Friday, January 19, 2018

January 2, 2018

Dear Reader,

Your unwillingness to explore this, your inability to acknowledge this, your tendency to think that any speaker is having Sound Verbal Behavior (SVB) or Noxious Verbal Behavior (NVB) by him or herself, is, of course, perpetuated by our NVB. In SVB we would explore this, acknowledge this and agree on this, but SVB keeps being made impossible due to our history with NVB. Rather than saying that there is something wrong with our history of NVB, it is more effective to fully acknowledge that this history is really there and is making us believe in many things which aren’t true. 

Let me tell you about the great paradox of SVB. Once you discover that SVB is possible, you will be amazed about the fact that nobody is having it.
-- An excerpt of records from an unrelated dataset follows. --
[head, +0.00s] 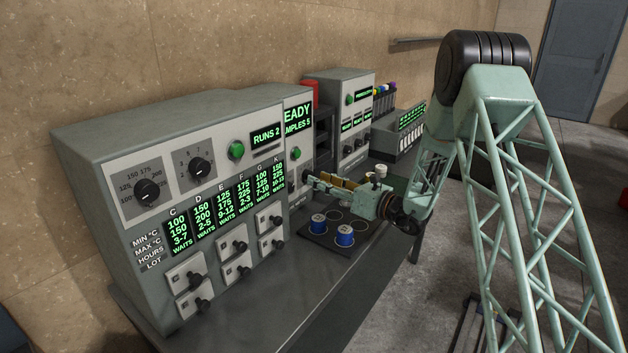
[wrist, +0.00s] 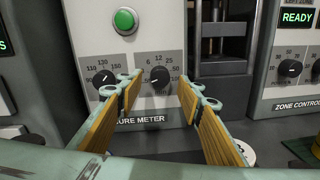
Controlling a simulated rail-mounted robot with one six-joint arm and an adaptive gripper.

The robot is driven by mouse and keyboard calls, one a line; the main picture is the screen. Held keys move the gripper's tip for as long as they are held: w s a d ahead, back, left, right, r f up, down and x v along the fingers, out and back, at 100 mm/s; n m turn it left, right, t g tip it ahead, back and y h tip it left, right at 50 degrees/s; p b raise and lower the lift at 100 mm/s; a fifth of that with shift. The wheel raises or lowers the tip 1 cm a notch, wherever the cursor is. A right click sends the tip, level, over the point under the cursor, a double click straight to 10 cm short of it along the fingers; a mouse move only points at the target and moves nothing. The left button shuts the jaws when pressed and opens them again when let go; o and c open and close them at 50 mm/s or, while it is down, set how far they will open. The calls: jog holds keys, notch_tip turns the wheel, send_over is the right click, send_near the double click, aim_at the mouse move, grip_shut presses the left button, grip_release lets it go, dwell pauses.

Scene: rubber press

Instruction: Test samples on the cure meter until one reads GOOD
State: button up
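The cure meter (head: 297,140) stands on the bench past the large oven panel. Its display is partly hidden and shows "EADY" and "MPLES 5". My gripper (head: 316,183) is level in front of the meter's lower face. In the wrist view my gripper (wrist: 160,88) is open and empty. Its yellow-padded fingers point at the right dial (wrist: 159,76), which lies between the fingertips; I cannot tell whether they reach around it. The left dial (wrist: 104,78) is outside the left finger. A green button (wrist: 124,20) is above. Two blue samples (head: 318,224) (head: 345,235) sit on a dark tray (head: 328,243).
The oven panel (head: 205,160) with several lot displays and small drawers fills the left. A press (wrist: 222,40) and a zone control box (wrist: 296,60) reading "READY" stand right of the meter. A rack of coloured bottles (head: 384,92) is farther back. The front bench (head: 300,285) is clear.

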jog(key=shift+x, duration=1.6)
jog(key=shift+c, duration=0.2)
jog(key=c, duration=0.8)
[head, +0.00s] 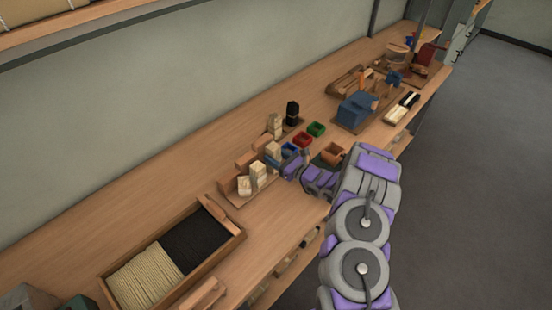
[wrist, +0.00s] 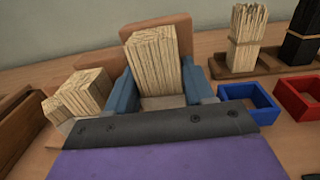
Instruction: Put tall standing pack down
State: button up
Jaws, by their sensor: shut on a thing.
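A tall pale bristle pack (wrist: 153,62) stands between the two blue-grey fingers of my gripper (wrist: 159,88) in the wrist view. The gripper is shut on it, and the pack leans slightly in the picture. A brown wooden back piece (wrist: 155,27) rises right behind it. The pack's lower end is hidden by my wrist, so I cannot tell whether it touches anything below. In the head view my gripper (head: 284,162) is over the bench, with the pale pack (head: 272,150) at its far side.
Pale packs (wrist: 85,90) sit close on the left. Blue (wrist: 248,101) and red (wrist: 299,97) open bins stand on the right. Behind them are a tied pale bundle (wrist: 244,38) and a black bundle (wrist: 299,35). A bristle tray (head: 177,258) occupies the near bench.

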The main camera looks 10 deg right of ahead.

You will be infuriated, overwhelmed, saddened, frustrated and disappointed that everybody keeps backing out of it. Each time this happens, you again engage in NVB, but as your understanding about SVB increases, your NVB private speech decreases and you will find you are less and less upset that nobody cares about SVB.
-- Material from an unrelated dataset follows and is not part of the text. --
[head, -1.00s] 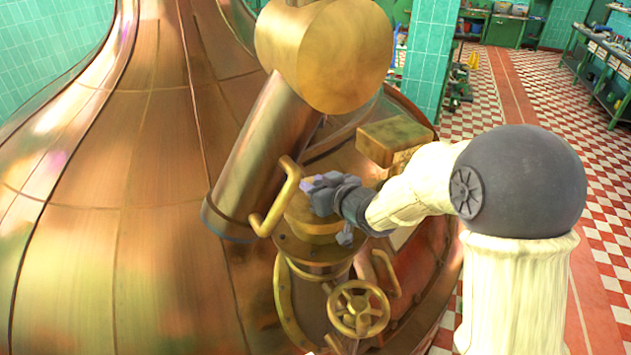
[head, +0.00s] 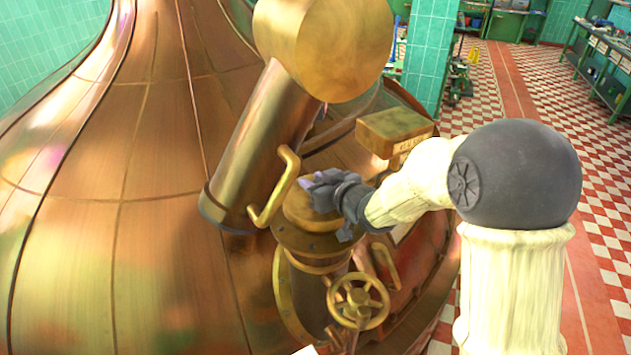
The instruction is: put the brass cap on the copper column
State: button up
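The brass cap (head: 300,212) is a thick round disc, level, at the top of the copper column (head: 324,265). The column is short and upright, with a wide bolted flange (head: 300,240) directly below the cap. The cap appears to rest on this flange, but I cannot tell whether a thin gap remains. My gripper (head: 318,190) reaches in from the right, and its grey fingers are over the cap's upper right side. The fingers overlap the cap in the picture. I cannot tell whether they grip it or are open, and they hide part of its top.
A thick tilted copper pipe (head: 250,150) with a big brass end stands close at the left. A curved brass handle (head: 273,190) is just left of the cap. A brass handwheel (head: 358,302) is below. A brass box (head: 393,130) is behind my wrist.

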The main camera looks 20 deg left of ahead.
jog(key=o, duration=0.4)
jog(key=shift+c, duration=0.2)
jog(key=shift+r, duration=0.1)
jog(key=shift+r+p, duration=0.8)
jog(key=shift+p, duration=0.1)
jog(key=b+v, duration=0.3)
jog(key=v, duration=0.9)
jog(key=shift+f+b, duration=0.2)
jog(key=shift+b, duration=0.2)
As you no longer dread and try to change the reality, you become slowly, but surely, aware of the colossal truth that you are alone! Your aloneness has always been distorted by your involvement in NVB. For a while, your were still thinking that SVB would solve all your problems and negative feelings having to do with aloneness. By having genuine interaction with others you believed your aloneness would dissolve.
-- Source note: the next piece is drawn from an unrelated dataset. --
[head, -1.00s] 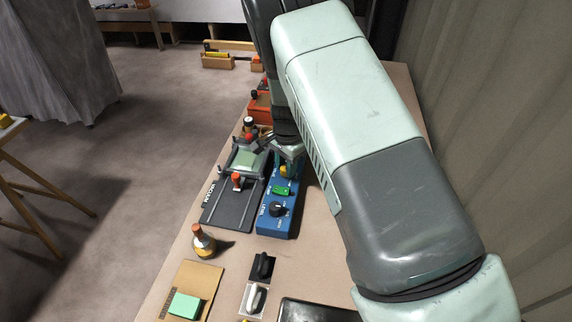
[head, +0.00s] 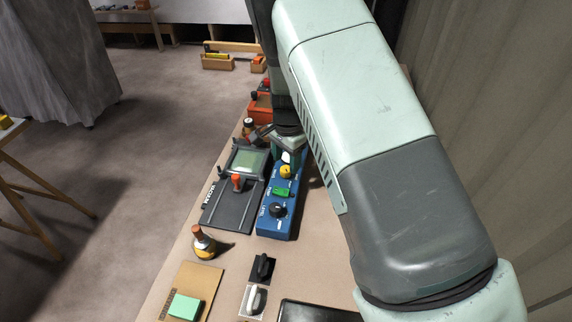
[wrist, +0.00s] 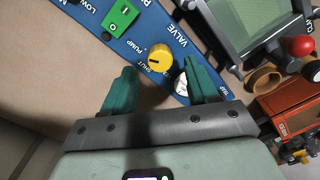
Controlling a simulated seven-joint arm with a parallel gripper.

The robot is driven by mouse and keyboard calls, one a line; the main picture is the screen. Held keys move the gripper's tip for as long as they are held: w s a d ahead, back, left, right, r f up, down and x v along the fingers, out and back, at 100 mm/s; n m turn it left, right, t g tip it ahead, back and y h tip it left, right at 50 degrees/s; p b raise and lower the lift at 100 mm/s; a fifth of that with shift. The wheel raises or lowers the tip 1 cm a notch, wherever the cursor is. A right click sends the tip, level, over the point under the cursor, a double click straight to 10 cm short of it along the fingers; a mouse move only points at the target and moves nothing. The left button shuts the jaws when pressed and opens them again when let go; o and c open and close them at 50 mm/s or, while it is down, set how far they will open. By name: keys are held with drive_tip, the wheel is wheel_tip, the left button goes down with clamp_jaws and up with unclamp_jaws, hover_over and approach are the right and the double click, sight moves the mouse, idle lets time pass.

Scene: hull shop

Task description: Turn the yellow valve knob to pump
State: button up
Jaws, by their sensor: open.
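The yellow valve knob (head: 287,171) is on the blue panel (head: 276,222), beyond the green switch (head: 283,191). The wrist view shows the knob (wrist: 160,58) close up, beside the words VALVE, PUMP and SHUT. A dark mark on it seems to face the SHUT side, but it is small. My gripper (wrist: 158,68) is open, its dark green fingers apart with nothing held. In the wrist view the knob shows just past the fingertips, between them. I cannot tell the fingers' height above the panel.
A black knob (head: 278,210) is on the panel's near end. An orange box (head: 260,106) is farther back.

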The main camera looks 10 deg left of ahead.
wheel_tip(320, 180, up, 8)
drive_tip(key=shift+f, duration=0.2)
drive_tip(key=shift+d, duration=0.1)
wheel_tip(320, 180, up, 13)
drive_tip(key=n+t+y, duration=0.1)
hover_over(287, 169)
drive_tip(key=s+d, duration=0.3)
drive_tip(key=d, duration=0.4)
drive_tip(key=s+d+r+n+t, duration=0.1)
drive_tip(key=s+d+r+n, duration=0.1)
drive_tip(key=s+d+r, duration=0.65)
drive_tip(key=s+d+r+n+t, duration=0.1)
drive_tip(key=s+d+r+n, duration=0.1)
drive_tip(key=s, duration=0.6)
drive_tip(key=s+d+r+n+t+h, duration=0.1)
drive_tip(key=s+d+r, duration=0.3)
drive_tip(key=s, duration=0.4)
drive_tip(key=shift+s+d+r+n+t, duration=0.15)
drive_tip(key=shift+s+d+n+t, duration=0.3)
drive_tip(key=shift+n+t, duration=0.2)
Everyone has an ideal they believe in and often these ideals are expressed as spiritual aspirations. We may not know about SVB, but we have a sense of what is possible if we would get along in peace and harmony. Once we understand how SVB works, we realize that nobody wants it as it can only be had by those who are willing to accept that they are and remain alone with themselves. The connection we make with each other during SVB doesn’t change anything about our aloneness, except that it makes us more aware about it in a way that we no longer will try to change it.

Our SVB with others (public speech) has inevitably resulted in SVB with ourselves (private speech) and this is the only way in which we can come to terms with our aloneness. There is, however, an important difference between expressing private speech publicly in SVB with others, who can then respond to it and expressing private speech publicly in SVB, but only to ourselves, so that we ourselves can then respond to it.

SVB reveals to us there will always be an end to or a limitation of expressing our private speech to others publicly, but there is no end to expressing our private speech publicly to ourselves. Unless we die, we will continue to have a conversation with ourselves. Our exploration and knowledge of our conversation with ourselves is, of course, only as real and useful as our exploration of our conversation with others has been.